What do we mean when we talk about deep tech?

"We are a fund, we are not guys who are funding companies as a charity."

Deep tech — the generic term for technologies not focused on end-user services that includes artificial intelligence, robotics, blockchain, advanced material science, photonics and electronics, biotech and quantum computing — has been an identified category for investment as long as the tech industry itself.

But as with many other sectors, it has found itself in and out of favor depending on the wider climate. In the years when mainstream tech adoption started to take off, under-the-radar deep tech became even more obscure as big-ticket apps and other services and gadgets popular with consumers received all the limelight.

Now, with “winners” in that bigger category climbing to new heights — it’s hard to imagine anyone replacing Facebook, Google, Apple or Amazon anytime soon, even as other apps grow in niche popularity — the enthusiasm of taking bets on consumer startups has leveled off.
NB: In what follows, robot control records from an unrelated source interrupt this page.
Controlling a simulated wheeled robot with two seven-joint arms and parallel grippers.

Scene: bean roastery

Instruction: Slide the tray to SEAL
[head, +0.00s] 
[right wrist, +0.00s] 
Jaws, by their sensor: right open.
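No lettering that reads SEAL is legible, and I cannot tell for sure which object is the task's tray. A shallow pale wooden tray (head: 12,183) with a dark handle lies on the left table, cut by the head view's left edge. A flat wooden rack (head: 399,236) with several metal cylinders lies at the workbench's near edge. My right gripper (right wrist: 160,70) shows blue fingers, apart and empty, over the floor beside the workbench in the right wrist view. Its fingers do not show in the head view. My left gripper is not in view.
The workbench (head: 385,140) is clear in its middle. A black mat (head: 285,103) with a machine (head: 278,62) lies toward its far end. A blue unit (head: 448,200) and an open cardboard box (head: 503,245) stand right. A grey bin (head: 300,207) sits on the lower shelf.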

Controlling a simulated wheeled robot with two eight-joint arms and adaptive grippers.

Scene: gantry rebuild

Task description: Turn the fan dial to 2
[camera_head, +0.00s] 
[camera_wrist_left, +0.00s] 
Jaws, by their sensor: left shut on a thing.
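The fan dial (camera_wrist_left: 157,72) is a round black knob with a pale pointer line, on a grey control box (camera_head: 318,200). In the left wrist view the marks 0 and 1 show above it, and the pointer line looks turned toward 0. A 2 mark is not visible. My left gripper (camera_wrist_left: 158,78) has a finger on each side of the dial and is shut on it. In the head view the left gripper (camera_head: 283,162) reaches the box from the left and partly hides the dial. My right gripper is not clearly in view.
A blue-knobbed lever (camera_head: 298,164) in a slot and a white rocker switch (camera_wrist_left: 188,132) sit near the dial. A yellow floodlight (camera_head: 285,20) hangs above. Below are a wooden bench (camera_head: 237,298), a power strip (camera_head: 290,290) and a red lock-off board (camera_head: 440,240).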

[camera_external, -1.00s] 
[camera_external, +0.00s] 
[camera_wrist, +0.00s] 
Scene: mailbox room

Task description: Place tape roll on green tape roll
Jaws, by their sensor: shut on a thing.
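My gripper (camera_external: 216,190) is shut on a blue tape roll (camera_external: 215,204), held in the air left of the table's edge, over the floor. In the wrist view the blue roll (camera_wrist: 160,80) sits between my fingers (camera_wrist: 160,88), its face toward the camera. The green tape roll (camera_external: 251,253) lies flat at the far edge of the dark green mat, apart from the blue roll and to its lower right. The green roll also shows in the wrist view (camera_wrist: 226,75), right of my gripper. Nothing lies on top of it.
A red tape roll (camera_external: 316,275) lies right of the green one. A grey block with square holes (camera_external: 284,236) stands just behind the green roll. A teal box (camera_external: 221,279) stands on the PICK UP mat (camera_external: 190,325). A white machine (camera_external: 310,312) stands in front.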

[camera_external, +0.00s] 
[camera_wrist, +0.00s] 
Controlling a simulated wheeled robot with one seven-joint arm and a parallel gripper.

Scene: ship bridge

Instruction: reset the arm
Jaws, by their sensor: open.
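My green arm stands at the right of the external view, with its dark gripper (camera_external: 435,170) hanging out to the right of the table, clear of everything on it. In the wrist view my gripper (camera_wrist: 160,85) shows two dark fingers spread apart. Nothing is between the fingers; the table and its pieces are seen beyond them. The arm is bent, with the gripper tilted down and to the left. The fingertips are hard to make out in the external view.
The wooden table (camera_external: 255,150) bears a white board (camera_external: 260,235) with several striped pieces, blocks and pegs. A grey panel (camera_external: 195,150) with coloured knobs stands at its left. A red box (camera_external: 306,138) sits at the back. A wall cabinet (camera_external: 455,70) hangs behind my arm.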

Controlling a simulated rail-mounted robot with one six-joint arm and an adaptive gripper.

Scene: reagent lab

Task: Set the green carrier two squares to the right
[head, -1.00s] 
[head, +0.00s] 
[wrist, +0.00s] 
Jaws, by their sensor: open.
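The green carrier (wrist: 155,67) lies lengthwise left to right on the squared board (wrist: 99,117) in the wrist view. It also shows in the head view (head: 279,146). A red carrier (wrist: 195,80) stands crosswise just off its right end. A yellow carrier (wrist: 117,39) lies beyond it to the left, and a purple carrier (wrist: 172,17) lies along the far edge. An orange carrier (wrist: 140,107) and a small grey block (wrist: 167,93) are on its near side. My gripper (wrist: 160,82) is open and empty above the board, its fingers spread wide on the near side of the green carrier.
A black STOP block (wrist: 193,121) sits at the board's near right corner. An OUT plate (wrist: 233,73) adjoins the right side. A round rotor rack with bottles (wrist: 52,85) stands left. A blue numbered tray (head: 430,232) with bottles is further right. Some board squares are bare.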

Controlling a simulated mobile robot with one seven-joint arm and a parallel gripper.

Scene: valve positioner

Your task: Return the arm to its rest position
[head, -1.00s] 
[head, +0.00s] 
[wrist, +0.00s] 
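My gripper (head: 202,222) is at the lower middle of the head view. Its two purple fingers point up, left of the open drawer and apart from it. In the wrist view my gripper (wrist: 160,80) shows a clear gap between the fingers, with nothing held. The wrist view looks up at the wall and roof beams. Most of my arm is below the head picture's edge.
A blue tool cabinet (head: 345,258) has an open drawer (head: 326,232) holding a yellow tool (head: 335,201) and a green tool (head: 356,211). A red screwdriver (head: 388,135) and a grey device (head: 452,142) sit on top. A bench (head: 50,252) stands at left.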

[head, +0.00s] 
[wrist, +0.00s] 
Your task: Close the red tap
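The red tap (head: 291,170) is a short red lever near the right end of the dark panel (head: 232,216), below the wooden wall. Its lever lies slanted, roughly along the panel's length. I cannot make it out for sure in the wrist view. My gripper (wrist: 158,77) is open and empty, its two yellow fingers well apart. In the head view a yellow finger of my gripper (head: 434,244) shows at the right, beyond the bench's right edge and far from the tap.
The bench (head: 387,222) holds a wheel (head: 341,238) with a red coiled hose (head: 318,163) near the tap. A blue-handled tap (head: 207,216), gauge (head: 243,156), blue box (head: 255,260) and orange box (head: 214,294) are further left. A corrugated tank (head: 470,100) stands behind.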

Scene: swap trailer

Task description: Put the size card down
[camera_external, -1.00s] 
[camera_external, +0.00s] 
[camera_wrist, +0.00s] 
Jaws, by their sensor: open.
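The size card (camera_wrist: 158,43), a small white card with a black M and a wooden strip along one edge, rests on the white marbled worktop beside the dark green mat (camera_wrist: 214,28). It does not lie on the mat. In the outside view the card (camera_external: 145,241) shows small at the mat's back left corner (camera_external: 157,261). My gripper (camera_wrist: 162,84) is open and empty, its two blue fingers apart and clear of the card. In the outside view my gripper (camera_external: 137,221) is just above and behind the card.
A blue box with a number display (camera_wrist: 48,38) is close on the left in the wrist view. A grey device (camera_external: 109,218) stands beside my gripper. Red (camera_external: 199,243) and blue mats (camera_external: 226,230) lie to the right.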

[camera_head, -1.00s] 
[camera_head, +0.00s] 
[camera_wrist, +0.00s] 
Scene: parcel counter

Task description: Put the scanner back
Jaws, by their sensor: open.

Coupled with that, investors are again looking at startups focused on a more diverse set of technologies that solve hard problems, which might prove to be the levers of instrumental change.

Those trends have contributed to a rising interest in deep tech, with investments in the wider category growing 20% annually between 2015 and 2018, culminating in nearly $18 billion of investment, according to a 2019 report from Boston Consulting Group.

One measure of the enthusiasm in the space is the activity of VCs who focus on deep tech. Last month, Tel Aviv-based Grove Ventures, which funds companies spanning Europe and beyond, closed a $125 million fund to back deep-tech startups and is already raising another fund of the same amount. Firms that Grove has backed include fabless IoT semiconductor startup Wiliot, API marketplace RapidAPI, autonomous vehicle startup TriEye, next-generation manufacturing startup 3DSignals and a number of startups still in stealth.